#### Short exercise:
Give all of the lines again, with nothing added or dropped.

===== Source material

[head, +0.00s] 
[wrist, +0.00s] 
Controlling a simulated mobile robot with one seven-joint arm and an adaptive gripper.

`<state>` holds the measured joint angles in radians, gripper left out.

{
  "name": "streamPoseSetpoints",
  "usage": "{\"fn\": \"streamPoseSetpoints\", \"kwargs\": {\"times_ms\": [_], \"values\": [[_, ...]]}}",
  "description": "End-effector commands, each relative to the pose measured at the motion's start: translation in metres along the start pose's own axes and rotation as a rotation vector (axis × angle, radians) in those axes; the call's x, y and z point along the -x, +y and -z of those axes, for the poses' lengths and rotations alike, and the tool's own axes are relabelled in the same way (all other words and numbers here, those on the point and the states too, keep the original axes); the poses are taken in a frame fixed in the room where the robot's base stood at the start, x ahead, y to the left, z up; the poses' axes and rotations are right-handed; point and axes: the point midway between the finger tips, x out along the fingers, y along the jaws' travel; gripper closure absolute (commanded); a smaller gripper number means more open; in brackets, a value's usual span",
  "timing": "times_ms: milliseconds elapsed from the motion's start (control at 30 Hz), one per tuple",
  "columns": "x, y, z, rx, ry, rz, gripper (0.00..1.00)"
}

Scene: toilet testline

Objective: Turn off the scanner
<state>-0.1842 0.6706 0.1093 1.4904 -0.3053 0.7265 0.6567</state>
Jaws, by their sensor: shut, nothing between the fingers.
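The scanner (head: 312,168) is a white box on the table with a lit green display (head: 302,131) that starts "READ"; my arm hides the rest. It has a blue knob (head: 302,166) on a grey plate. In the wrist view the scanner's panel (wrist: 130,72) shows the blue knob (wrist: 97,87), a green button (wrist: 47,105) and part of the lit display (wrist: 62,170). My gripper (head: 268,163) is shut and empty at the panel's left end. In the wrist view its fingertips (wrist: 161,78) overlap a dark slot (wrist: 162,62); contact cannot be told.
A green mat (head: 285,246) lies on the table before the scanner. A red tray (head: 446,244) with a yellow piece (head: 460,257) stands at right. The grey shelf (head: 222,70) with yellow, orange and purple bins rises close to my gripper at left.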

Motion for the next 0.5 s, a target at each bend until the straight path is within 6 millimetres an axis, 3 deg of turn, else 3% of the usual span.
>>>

==========

#### Solution to the problem:
[head, +0.00s] 
[wrist, +0.00s] 
Controlling a simulated mobile robot with one seven-joint arm and an adaptive gripper.

`<state>` holds the measured joint angles in radians, gripper left out.

{
  "name": "streamPoseSetpoints",
  "usage": "{\"fn\": \"streamPoseSetpoints\", \"kwargs\": {\"times_ms\": [_], \"values\": [[_, ...]]}}",
  "description": "End-effector commands, each relative to the pose measured at the motion's start: translation in metres along the start pose's own axes and rotation as a rotation vector (axis × angle, radians) in those axes; the call's x, y and z point along the -x, +y and -z of those axes, for the poses' lengths and rotations alike, and the tool's own axes are relabelled in the same way (all other words and numbers here, those on the point and the states too, keep the original axes); the poses are taken in a frame fixed in the room where the robot's base stood at the start, x ahead, y to the left, z up; the poses' axes and rotations are right-handed; point and axes: the point midway between the finger tips, x out along the fingers, y along the jaws' travel; gripper closure absolute (commanded); a smaller gripper number means more open; in brackets, a value's usual span",
  "timing": "times_ms: milliseconds elapsed from the motion's start (control at 30 Hz), one per tuple",
  "columns": "x, y, z, rx, ry, rz, gripper (0.00..1.00)"
}

Scene: toilet testline

Objective: Turn off the scanner
<state>-0.1842 0.6706 0.1093 1.4904 -0.3053 0.7265 0.6567</state>
Jaws, by their sensor: shut, nothing between the fingers.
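The scanner (head: 312,168) is a white box on the table with a lit green display (head: 302,131) that starts "READ"; my arm hides the rest. It has a blue knob (head: 302,166) on a grey plate. In the wrist view the scanner's panel (wrist: 130,72) shows the blue knob (wrist: 97,87), a green button (wrist: 47,105) and part of the lit display (wrist: 62,170). My gripper (head: 268,163) is shut and empty at the panel's left end. In the wrist view its fingertips (wrist: 161,78) overlap a dark slot (wrist: 162,62); contact cannot be told.
A green mat (head: 285,246) lies on the table before the scanner. A red tray (head: 446,244) with a yellow piece (head: 460,257) stands at right. The grey shelf (head: 222,70) with yellow, orange and purple bins rises close to my gripper at left.

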Motion for the next 0.5 s, a target at each bend until the straight path is within 6 millimetres an axis, 3 deg of turn, else 3% of the usual span.
>>>

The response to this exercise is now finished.